Sunday, 3 November 2013
One important concept which De Crevecoeur discusses is the fact that an American is
'Neither an European, nor the descendent of an European...' He states that an American leaves behind his 'Antient prejudices and manners, receives new ones from the new mode of life he has embraced, the new government he obeys, and the new rank he holds.'
This was evident during the 18th century as there was a 'Mixture of English, Scotch, Irish, French, Dutch, Germans and Swedes.'
However in this day of age it is evident that the vision of America can be considered as flourishing even more than before.
For example, the picture above shows Obama's diverse coalition of supporters in the new, emerging America. It states under the photograph that 'Blacks and Hispanics and other minority voters can no longer be ignored.' Therefore this shows that America has progressed since De Crevecouer's time.

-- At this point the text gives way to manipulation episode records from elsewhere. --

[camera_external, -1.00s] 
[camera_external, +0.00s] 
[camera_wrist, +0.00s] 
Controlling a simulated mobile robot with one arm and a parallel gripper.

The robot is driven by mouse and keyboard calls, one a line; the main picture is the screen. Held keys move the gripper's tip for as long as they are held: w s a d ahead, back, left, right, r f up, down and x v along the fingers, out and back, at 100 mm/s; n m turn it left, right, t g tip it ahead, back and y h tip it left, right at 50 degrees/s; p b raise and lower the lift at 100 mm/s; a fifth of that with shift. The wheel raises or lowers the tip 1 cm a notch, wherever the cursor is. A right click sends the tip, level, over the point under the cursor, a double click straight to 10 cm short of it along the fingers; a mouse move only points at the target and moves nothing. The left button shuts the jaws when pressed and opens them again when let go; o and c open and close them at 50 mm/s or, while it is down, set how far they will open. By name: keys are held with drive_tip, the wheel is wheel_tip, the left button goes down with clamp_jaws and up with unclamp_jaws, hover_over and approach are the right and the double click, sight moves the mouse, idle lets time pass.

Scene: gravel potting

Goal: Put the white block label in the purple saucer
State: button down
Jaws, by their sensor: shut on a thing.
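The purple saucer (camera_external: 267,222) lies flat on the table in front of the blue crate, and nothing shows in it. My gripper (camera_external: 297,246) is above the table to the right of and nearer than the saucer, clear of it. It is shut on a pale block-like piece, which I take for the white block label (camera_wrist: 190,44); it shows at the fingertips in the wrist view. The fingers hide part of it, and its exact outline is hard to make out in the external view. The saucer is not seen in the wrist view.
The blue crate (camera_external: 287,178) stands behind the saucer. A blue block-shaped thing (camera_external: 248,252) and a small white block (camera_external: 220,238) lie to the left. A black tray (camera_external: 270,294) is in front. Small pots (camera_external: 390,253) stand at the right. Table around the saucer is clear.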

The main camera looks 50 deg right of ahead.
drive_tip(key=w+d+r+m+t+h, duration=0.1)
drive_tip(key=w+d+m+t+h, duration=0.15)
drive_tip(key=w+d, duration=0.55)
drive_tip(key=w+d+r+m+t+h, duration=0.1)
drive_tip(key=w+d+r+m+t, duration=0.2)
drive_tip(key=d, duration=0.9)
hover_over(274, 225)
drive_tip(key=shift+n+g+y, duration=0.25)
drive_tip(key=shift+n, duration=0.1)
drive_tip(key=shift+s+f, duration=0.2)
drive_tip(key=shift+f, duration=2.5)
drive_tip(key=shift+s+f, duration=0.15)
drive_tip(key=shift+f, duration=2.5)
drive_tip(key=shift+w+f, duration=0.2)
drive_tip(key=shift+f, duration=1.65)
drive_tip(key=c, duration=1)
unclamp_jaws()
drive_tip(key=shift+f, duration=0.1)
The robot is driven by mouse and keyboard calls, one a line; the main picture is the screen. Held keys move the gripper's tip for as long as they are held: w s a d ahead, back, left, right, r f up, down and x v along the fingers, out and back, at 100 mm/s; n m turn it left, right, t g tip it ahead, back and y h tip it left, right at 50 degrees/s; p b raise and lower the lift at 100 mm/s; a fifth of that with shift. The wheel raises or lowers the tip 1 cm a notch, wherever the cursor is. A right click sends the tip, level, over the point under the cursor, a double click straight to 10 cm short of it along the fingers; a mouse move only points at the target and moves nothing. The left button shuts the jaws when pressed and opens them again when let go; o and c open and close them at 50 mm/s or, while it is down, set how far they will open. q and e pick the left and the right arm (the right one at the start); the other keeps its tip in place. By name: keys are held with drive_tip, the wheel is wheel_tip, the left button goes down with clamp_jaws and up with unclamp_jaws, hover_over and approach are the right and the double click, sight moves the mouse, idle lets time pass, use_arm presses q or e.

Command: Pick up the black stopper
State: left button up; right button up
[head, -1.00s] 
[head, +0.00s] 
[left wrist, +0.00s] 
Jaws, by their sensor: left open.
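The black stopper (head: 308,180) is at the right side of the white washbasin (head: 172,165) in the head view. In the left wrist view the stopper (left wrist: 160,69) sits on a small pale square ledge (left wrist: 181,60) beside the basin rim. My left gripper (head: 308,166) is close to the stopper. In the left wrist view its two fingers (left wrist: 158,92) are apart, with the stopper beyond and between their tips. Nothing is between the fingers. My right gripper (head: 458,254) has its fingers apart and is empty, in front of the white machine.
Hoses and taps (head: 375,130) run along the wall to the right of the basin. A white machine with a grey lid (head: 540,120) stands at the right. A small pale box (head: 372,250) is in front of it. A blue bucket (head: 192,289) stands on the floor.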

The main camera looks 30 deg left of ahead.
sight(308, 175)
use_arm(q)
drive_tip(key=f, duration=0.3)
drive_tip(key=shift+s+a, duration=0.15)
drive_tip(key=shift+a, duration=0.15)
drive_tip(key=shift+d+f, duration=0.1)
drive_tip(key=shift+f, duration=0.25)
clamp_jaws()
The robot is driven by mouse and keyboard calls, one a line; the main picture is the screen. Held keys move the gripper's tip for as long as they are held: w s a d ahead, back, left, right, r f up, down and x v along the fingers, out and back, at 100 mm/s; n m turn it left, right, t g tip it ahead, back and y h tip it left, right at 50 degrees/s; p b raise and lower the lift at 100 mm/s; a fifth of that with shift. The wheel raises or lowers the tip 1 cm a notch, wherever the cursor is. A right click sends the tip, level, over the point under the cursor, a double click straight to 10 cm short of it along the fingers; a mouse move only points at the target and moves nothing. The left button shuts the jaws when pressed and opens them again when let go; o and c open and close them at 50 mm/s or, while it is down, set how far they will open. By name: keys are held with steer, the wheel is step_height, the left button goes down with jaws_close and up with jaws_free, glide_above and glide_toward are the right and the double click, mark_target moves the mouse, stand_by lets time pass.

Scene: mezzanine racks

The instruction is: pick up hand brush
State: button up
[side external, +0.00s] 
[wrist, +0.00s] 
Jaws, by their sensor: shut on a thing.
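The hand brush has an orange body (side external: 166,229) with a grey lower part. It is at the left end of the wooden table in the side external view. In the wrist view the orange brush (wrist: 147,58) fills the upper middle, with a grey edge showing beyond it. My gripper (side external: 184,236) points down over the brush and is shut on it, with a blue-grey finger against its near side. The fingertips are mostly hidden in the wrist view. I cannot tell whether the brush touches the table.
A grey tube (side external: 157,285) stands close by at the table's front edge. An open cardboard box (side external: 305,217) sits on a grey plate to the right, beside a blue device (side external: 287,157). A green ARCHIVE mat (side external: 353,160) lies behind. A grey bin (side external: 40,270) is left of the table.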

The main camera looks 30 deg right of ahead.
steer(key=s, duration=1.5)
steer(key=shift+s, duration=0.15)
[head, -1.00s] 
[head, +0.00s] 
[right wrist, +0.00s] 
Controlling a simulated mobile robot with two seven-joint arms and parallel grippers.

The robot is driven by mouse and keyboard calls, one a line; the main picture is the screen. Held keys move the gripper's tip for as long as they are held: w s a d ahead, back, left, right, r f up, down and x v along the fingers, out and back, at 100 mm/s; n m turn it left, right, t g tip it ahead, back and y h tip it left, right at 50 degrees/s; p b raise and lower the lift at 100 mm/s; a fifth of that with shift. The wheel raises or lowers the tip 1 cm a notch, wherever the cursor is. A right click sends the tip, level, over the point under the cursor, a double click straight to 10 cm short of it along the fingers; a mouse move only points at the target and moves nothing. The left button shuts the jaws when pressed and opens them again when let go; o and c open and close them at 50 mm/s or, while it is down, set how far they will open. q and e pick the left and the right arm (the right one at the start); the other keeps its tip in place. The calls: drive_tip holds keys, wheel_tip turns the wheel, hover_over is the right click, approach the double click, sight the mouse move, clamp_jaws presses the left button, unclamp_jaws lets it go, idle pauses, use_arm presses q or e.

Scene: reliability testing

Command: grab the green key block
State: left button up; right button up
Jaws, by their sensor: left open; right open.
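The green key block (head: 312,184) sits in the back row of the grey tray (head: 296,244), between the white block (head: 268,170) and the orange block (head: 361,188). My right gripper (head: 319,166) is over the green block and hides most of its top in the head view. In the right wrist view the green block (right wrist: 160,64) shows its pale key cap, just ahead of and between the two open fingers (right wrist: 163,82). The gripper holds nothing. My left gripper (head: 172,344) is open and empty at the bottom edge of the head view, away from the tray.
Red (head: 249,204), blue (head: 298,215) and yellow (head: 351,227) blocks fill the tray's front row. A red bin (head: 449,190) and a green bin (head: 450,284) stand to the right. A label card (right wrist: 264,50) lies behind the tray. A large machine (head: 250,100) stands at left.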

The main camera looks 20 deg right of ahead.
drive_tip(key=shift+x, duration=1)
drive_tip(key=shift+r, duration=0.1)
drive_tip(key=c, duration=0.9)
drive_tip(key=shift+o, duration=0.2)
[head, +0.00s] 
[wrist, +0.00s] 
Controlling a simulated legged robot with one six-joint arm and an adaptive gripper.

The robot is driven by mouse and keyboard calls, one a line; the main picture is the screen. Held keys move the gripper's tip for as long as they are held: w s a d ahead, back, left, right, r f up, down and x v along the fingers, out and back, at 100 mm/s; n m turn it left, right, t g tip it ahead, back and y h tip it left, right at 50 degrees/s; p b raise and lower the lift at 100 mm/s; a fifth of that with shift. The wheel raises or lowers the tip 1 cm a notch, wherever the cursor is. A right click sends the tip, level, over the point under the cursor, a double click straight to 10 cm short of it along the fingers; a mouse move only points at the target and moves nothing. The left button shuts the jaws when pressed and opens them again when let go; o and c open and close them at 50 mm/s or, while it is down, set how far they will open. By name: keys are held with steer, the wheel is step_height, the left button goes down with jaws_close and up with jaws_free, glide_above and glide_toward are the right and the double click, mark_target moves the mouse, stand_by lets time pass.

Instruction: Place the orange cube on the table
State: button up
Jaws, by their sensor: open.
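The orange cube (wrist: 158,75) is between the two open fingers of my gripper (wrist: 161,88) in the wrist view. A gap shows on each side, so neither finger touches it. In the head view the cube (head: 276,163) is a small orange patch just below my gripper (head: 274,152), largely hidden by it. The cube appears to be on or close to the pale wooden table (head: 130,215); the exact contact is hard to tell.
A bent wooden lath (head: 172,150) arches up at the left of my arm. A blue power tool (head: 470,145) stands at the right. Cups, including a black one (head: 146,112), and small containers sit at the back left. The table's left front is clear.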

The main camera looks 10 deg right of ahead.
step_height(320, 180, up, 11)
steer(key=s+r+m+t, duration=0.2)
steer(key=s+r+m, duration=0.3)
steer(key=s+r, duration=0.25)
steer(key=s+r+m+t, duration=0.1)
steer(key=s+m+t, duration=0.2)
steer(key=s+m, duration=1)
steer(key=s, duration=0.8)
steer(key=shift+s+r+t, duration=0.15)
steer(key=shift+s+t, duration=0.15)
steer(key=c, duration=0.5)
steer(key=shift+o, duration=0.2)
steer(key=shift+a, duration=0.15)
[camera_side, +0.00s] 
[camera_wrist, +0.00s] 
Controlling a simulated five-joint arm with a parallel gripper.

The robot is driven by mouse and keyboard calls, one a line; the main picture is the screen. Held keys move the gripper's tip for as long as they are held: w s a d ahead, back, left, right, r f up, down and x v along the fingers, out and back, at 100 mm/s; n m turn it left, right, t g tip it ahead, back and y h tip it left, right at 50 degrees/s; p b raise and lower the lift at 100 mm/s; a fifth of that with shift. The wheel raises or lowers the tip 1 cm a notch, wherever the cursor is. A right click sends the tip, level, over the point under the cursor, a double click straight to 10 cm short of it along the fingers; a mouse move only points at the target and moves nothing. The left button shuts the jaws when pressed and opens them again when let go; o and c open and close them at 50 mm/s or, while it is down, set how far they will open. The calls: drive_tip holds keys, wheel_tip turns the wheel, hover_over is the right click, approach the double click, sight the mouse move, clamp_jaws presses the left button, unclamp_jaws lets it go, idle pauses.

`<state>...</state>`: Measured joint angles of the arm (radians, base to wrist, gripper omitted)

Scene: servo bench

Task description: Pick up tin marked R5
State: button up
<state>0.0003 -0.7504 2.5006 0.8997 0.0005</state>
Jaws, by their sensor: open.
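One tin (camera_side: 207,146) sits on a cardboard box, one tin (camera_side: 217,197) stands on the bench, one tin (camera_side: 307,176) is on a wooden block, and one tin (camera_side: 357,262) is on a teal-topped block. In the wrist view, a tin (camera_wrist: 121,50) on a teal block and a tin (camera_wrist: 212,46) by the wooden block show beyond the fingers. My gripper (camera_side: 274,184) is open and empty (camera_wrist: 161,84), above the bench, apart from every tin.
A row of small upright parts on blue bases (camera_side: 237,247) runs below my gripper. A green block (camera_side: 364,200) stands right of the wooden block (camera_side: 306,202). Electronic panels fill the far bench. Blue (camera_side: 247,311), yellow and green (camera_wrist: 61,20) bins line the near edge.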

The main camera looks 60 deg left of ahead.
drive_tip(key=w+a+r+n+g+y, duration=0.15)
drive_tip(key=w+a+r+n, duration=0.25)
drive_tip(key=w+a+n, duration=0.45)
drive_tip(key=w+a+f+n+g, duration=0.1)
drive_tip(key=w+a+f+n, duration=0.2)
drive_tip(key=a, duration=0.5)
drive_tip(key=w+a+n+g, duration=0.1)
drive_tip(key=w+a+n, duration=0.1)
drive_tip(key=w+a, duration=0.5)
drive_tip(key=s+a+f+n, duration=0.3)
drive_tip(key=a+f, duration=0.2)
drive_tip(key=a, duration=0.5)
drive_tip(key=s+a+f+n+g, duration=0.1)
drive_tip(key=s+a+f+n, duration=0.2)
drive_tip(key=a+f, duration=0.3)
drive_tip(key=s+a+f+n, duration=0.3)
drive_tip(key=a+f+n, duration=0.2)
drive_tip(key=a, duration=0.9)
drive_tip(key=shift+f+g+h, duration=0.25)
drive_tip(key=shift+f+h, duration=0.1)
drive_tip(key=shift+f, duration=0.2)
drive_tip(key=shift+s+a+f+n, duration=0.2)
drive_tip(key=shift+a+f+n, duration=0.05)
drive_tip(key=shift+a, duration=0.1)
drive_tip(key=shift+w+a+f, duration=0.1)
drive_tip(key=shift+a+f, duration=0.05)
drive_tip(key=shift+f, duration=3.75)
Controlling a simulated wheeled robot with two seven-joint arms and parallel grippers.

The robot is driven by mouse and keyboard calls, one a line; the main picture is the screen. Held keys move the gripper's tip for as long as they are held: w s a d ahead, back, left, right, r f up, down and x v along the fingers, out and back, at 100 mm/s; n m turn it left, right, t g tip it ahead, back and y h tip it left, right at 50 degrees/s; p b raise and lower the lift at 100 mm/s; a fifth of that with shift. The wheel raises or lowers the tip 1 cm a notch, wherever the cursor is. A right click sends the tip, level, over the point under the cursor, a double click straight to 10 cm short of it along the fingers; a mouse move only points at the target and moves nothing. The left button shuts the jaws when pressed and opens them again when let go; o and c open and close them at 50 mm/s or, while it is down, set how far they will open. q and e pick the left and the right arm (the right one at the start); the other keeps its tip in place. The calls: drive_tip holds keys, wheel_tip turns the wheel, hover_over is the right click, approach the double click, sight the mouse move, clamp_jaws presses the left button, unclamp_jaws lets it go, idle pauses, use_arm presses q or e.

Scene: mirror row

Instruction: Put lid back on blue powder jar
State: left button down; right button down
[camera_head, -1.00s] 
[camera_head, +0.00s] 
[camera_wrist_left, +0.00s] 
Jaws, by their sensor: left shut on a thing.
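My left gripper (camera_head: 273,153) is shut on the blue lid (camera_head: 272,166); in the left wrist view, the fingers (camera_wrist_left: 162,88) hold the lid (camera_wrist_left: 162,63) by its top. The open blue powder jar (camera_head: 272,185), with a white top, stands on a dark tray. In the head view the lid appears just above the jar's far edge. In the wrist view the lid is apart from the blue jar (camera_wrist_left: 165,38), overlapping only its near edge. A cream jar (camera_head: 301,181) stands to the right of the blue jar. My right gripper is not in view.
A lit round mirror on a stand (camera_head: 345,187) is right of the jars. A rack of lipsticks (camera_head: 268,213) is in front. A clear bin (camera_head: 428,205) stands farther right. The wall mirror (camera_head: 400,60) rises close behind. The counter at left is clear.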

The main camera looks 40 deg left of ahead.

As during his time, slavery was a dominant feature in their way of life. He states 'They are branded like cattle, and then driven to toil, to starve, and to languish, for a few years, on the different plantations of these citizens. And for whom must they work? For persons they know not, and who have no other power over them than that of violence.'
However, now they are no longer dehumanised but treated as equal. This is evident through the source which portrays the image of a diverse nation coming together in celebration of the first black president. Thus, now there is a sense of 'national pride' which De Crevecoeur discusses, yet now it it has brought more nationalities together.